_Problem to solve_
Filter the entries and keep only the lines where the string "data" appears.

● ● ● ●

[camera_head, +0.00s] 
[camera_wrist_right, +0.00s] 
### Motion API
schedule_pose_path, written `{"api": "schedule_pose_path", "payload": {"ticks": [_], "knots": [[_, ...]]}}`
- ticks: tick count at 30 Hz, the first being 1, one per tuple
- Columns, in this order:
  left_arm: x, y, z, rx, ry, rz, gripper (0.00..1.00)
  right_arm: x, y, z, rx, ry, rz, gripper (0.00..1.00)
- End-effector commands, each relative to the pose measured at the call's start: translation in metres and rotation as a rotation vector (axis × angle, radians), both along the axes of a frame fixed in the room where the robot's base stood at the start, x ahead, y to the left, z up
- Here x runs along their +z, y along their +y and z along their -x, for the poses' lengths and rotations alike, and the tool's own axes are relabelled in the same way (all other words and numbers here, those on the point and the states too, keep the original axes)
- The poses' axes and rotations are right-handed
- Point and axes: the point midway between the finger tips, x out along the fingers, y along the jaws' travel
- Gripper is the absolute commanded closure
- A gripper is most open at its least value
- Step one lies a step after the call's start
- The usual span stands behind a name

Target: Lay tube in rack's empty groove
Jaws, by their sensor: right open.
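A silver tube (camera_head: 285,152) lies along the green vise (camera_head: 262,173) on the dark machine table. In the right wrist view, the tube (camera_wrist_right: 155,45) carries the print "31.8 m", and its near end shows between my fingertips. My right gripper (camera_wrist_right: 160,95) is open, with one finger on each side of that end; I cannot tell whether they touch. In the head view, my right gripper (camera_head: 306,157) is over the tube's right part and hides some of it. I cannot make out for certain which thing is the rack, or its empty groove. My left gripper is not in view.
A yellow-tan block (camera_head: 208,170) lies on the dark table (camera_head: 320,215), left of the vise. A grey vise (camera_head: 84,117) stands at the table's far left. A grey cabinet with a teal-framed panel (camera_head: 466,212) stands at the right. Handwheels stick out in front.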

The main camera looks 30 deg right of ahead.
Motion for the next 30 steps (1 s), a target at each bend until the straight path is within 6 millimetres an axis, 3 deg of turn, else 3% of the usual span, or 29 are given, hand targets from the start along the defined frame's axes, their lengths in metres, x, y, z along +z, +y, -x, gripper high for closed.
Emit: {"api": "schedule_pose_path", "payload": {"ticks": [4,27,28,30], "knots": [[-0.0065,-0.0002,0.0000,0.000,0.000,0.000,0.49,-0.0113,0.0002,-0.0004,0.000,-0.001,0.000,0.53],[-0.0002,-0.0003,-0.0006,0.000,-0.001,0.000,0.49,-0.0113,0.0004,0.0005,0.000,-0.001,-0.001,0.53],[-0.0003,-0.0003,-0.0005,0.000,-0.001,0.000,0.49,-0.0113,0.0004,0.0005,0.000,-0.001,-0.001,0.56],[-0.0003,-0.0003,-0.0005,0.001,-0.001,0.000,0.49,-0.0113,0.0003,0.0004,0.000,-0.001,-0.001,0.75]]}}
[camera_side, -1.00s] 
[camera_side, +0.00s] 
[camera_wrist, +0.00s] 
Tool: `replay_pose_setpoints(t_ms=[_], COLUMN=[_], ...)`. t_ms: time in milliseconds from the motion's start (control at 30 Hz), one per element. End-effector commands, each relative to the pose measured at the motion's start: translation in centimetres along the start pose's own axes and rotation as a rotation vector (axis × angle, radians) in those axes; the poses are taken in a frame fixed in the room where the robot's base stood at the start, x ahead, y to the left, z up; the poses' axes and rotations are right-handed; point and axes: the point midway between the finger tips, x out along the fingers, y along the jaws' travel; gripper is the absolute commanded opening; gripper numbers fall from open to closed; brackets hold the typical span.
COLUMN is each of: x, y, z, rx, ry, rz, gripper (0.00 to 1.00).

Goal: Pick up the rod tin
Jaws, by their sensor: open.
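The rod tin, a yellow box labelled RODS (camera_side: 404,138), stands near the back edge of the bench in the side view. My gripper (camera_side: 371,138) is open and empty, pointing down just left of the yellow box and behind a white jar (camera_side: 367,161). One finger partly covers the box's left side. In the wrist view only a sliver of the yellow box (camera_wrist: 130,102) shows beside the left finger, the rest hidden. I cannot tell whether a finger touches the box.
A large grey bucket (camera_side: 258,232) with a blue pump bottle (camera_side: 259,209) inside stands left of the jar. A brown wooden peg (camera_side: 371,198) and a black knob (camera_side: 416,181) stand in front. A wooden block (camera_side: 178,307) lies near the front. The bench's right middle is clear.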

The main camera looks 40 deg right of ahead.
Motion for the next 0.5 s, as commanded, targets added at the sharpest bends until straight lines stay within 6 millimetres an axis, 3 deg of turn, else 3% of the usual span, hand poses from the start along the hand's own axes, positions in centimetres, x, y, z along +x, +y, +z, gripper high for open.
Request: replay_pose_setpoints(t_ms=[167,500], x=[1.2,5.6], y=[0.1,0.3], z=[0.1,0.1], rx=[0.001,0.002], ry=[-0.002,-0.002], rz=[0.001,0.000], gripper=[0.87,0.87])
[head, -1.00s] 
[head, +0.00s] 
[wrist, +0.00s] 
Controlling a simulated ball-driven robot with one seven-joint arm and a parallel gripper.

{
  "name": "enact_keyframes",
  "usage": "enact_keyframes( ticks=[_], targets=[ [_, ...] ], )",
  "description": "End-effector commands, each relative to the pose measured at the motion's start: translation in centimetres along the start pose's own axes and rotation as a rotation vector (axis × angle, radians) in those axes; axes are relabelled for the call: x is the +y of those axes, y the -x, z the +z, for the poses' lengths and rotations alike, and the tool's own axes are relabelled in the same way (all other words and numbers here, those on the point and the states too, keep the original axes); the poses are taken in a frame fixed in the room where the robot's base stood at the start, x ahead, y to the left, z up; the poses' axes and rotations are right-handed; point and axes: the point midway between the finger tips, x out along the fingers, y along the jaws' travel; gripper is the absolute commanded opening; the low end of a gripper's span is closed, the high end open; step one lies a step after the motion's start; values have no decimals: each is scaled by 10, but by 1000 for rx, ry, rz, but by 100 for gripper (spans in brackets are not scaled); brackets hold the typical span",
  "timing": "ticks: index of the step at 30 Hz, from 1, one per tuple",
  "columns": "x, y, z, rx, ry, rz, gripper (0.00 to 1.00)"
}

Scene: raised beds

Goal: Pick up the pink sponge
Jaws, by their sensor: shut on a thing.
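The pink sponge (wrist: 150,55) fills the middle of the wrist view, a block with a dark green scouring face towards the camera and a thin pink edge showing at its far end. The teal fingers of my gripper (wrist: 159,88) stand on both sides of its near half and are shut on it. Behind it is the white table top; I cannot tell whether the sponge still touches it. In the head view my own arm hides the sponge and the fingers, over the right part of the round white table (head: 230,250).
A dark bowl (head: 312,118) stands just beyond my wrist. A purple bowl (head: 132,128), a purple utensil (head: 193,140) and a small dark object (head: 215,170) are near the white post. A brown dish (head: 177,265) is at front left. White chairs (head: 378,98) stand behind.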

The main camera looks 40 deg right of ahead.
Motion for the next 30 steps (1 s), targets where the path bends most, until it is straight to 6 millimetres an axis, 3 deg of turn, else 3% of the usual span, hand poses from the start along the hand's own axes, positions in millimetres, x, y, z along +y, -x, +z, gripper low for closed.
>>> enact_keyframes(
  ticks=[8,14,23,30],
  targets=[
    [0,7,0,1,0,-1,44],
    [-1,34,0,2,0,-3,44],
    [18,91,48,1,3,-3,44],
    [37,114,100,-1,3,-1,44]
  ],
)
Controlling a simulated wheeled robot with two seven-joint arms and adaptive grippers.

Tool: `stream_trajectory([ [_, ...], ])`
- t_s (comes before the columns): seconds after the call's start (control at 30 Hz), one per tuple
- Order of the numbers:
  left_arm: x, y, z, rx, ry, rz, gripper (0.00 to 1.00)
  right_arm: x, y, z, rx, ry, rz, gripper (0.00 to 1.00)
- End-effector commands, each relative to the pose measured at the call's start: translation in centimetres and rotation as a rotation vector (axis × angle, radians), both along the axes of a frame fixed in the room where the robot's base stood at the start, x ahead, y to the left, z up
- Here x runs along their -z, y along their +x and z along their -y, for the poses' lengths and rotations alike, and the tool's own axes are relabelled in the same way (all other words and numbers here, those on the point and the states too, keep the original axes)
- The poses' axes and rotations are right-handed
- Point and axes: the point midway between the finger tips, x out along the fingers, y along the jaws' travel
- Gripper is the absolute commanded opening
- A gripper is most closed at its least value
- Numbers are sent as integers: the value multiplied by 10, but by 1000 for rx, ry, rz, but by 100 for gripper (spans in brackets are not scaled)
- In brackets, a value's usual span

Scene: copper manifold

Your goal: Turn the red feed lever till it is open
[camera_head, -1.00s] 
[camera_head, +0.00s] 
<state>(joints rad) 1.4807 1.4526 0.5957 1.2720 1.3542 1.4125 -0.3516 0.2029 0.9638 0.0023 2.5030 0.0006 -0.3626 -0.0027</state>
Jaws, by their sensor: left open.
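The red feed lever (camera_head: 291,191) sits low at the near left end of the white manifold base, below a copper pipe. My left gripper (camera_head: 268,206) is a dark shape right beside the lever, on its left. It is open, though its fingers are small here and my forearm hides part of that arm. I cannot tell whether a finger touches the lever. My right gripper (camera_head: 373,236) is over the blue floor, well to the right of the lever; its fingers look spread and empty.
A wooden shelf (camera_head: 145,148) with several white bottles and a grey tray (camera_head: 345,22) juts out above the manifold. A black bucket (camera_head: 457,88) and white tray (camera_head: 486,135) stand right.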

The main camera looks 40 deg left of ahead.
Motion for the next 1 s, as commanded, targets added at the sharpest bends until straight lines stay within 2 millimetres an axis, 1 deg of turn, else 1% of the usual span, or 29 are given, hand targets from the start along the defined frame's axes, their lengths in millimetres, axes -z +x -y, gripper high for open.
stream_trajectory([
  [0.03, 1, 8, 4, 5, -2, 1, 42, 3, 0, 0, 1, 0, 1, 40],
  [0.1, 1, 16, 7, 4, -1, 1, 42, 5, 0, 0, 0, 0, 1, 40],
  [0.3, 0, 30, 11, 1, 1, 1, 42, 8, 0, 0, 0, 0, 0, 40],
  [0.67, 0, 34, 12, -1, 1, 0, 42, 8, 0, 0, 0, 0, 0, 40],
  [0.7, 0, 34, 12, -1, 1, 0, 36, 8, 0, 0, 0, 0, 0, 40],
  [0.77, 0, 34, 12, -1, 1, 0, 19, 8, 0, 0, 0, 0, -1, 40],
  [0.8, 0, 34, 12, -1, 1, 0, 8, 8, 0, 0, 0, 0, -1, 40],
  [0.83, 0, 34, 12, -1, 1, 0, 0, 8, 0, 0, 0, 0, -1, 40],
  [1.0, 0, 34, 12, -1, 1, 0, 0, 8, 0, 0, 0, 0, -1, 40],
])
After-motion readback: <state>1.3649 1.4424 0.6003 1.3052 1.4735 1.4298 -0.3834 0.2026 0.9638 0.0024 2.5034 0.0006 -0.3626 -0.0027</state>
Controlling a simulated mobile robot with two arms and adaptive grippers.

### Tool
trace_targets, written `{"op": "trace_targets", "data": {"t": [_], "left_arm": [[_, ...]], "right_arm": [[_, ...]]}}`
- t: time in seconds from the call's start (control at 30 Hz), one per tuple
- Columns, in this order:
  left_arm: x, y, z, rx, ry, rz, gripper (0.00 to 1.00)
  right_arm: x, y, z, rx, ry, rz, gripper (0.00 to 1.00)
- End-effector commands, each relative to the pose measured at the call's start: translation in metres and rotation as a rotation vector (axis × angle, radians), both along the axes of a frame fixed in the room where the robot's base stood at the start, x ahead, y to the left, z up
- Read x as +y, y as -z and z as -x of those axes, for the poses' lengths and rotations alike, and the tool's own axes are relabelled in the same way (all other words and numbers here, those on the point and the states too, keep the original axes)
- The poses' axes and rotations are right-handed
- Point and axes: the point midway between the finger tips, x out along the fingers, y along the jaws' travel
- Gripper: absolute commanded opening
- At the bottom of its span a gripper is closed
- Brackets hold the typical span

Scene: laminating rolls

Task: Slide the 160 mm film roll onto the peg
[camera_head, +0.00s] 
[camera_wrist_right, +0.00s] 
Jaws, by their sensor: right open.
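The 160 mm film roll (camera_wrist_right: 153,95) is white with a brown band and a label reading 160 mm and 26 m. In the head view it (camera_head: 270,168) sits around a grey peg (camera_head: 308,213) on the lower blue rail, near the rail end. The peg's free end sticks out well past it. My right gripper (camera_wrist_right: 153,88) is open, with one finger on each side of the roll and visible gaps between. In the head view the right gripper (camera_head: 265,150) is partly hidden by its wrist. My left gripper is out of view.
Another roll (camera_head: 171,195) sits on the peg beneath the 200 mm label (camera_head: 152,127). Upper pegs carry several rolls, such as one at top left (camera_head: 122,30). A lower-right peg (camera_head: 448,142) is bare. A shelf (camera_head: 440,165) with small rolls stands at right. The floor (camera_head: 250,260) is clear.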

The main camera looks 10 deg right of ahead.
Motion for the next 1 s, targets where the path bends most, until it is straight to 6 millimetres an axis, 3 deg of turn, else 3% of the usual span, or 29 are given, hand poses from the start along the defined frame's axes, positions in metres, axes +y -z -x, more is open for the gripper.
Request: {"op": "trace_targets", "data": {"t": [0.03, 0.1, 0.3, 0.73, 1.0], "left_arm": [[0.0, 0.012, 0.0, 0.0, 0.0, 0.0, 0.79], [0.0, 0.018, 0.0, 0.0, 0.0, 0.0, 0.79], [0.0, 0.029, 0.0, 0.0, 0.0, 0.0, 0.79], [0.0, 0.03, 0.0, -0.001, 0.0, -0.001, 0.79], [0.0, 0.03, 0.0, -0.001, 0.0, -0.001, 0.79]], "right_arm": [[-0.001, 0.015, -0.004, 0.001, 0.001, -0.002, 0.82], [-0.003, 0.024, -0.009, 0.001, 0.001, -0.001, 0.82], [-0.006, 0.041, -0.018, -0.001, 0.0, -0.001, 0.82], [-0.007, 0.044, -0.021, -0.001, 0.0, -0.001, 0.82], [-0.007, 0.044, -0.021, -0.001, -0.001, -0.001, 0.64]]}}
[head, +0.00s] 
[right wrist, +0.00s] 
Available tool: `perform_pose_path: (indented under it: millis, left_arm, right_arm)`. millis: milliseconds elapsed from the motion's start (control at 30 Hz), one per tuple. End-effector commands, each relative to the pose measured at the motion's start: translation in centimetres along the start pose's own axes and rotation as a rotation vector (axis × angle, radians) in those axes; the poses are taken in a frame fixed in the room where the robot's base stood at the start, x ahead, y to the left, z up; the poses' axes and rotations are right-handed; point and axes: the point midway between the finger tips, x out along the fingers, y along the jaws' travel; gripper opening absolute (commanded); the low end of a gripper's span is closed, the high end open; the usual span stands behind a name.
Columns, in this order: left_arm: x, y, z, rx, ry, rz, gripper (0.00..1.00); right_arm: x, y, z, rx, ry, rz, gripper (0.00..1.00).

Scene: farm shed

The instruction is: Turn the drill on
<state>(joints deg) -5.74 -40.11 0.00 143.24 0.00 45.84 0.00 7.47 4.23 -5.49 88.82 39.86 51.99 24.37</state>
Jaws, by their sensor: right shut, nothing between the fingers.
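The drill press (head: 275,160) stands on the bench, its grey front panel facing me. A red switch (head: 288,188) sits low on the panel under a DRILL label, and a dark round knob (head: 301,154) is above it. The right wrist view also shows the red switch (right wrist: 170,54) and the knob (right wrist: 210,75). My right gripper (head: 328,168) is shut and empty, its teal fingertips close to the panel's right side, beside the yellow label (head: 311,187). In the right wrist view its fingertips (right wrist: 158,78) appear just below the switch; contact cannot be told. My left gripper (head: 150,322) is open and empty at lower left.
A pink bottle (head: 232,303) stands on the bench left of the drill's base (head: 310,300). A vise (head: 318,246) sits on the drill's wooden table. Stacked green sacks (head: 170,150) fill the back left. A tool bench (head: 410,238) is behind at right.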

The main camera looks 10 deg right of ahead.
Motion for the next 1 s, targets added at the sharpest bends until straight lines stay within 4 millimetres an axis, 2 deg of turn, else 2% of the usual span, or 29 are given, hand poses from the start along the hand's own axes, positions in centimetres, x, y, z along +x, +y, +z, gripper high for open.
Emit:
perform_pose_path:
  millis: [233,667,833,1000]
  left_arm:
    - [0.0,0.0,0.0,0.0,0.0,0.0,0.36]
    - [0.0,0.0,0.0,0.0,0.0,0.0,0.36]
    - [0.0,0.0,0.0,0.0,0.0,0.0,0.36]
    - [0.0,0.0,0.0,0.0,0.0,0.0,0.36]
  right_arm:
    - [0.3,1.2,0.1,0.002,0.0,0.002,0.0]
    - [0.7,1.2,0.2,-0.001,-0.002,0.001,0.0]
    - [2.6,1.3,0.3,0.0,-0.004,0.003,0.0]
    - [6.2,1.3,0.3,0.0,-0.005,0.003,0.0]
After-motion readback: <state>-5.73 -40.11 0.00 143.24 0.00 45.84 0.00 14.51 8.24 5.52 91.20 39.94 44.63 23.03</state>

● ● ● ●

_Answer to the problem_
trace_targets, written `{"op": "trace_targets", "data": {"t": [_], "left_arm": [[_, ...]], "right_arm": [[_, ...]]}}`
Request: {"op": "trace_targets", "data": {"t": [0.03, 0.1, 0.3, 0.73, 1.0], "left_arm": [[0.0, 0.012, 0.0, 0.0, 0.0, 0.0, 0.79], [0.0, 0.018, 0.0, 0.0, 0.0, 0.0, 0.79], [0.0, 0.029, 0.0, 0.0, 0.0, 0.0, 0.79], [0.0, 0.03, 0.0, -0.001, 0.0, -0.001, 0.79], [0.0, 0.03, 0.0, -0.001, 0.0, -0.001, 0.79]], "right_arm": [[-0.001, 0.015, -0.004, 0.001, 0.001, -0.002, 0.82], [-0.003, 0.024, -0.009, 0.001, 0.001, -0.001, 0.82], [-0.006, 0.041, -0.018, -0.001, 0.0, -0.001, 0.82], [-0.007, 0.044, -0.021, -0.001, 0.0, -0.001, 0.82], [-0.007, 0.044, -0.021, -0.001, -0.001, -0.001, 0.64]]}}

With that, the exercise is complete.